Water's basically incompressible, if some Michael Crichton book I read like 25 years ago is to be believed.

My guess would be one or more of: the above; greater heat capacity; or, something to do with surface area vs. volume meaning that at a large enough size water in a tire is far lower-pressure and easier to contain than air at a high enough pressure to keep it inflated, and/or, relatedly, something to do with heat dissipation from compressing gasses being really hard to deal with once you hit a certain surface-to-volume ratio.

[EDIT] LOL, guess all these were wrong and it's just for the extra weight.


The book was Sphere. It rocked. I too remember this fact just from that.


which was made into a movie

https://en.m.wikipedia.org/wiki/Sphere_(1998_film)

that is confusingly similar to The Abyss,

https://en.m.wikipedia.org/wiki/The_Abyss

I always get the two confused.



It's a lot better than the calcium chloride that they used to use, when a telehandler blew out a tire and drained hundreds of pounds of saltwater into my parents' lawn a few years ago it did a lot of damage.


Beet juice is soooooooo much better for the environment than the salts it is replacing. Unfortunately it is slightly more expensive so we get to continue poisoning our waterways with salts.

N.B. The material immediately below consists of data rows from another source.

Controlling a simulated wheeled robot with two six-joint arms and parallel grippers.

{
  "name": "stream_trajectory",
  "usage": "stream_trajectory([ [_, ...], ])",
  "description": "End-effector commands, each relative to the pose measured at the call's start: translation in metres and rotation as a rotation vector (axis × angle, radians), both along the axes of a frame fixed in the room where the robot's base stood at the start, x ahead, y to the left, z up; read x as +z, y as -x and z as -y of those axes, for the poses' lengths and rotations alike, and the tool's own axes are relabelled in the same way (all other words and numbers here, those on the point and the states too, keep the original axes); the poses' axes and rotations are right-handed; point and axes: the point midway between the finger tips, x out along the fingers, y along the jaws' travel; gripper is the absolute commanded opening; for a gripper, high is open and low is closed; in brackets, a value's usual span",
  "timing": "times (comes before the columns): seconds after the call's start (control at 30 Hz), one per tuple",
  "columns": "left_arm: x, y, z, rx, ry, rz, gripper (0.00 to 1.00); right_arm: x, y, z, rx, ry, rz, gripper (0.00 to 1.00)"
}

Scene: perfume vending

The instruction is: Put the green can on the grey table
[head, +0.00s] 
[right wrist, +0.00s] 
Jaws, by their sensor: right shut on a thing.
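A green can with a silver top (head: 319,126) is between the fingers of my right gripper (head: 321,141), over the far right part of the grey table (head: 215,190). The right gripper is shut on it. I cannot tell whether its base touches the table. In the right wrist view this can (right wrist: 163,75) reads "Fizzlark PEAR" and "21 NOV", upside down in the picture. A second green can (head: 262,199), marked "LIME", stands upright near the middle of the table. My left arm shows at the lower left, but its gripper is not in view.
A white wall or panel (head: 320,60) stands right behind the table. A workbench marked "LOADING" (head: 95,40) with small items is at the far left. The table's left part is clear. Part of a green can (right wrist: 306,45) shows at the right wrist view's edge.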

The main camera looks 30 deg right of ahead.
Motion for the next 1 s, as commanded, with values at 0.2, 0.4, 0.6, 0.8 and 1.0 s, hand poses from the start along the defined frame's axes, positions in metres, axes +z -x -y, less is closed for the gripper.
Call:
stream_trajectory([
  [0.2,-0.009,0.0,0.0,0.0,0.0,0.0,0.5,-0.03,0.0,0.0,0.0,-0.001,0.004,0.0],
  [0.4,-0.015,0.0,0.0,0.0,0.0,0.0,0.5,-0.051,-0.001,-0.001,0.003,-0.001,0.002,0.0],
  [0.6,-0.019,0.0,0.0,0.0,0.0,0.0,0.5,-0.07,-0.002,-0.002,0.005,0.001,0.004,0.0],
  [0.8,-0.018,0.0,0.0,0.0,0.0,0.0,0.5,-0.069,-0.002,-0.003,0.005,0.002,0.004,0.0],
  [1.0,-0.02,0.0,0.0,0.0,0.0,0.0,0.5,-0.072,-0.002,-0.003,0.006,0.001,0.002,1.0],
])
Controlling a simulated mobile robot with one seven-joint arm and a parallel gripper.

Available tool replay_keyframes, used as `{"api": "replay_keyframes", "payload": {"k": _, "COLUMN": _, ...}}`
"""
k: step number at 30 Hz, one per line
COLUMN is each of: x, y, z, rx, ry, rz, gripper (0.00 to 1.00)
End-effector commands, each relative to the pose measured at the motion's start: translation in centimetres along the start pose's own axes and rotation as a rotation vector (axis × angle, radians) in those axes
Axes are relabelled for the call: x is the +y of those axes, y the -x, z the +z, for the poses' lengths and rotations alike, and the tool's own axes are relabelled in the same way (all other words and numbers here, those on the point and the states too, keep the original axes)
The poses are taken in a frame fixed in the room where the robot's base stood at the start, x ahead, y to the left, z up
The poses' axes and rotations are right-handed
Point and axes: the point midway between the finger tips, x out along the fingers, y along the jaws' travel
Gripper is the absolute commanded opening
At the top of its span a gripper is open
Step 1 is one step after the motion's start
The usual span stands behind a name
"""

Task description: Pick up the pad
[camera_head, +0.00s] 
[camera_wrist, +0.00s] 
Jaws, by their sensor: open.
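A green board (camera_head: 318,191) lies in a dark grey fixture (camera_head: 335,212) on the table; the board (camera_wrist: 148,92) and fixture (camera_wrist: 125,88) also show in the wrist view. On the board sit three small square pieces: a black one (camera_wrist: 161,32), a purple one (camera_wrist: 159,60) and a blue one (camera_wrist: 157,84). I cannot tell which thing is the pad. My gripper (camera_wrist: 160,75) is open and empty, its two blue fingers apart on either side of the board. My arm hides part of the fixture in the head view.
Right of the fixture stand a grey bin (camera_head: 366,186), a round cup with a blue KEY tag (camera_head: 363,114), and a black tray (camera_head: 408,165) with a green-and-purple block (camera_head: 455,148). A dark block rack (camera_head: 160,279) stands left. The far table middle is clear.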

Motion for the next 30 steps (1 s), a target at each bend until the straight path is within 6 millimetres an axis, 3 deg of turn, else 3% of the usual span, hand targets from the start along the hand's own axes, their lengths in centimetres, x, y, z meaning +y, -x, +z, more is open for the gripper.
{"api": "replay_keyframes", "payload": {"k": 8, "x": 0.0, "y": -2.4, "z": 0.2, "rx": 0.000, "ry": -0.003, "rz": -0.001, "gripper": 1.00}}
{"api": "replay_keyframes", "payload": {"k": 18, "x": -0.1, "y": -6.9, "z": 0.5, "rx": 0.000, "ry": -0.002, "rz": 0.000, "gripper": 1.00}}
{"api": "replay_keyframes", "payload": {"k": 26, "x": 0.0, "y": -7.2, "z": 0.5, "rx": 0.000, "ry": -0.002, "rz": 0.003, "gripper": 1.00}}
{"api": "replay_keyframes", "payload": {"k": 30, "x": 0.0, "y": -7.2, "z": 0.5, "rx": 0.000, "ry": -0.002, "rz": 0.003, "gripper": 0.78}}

The only time they move fast enough to worry about unspung weight is when they are on a trailer.

That isn't strictly true, but in general such equipment spends most of it time moving very slowly it it moves at all. Transports speeds do become a problem, but that is only done for a short time (or you have it on a trailer so you can go faster) so nobody worries about the issue.


Nothing is sprung on a wheel loader or a scaper.


A disadvantage is that only the rubber absorbs impacts, since the fluid is incompressible for all intents and purposes.


The tyre is only partially filled (for example 40%) with water - so the tyre is not “incompressible”. https://salesmanual.deere.com/sales/salesmanual/en_NA/tracto...


I see. Furthermore, there is an admonishment:

IMPORTANT: Never fill any tire to more than 90% full. More solution could damage tire.


... but for 'intensive purposes' on the other hand the story is less clear


Sometimes foam is used rather than water.


Also trains drive around with solid metal tires.


Trains have the benefit of exceptionally smooth "roads"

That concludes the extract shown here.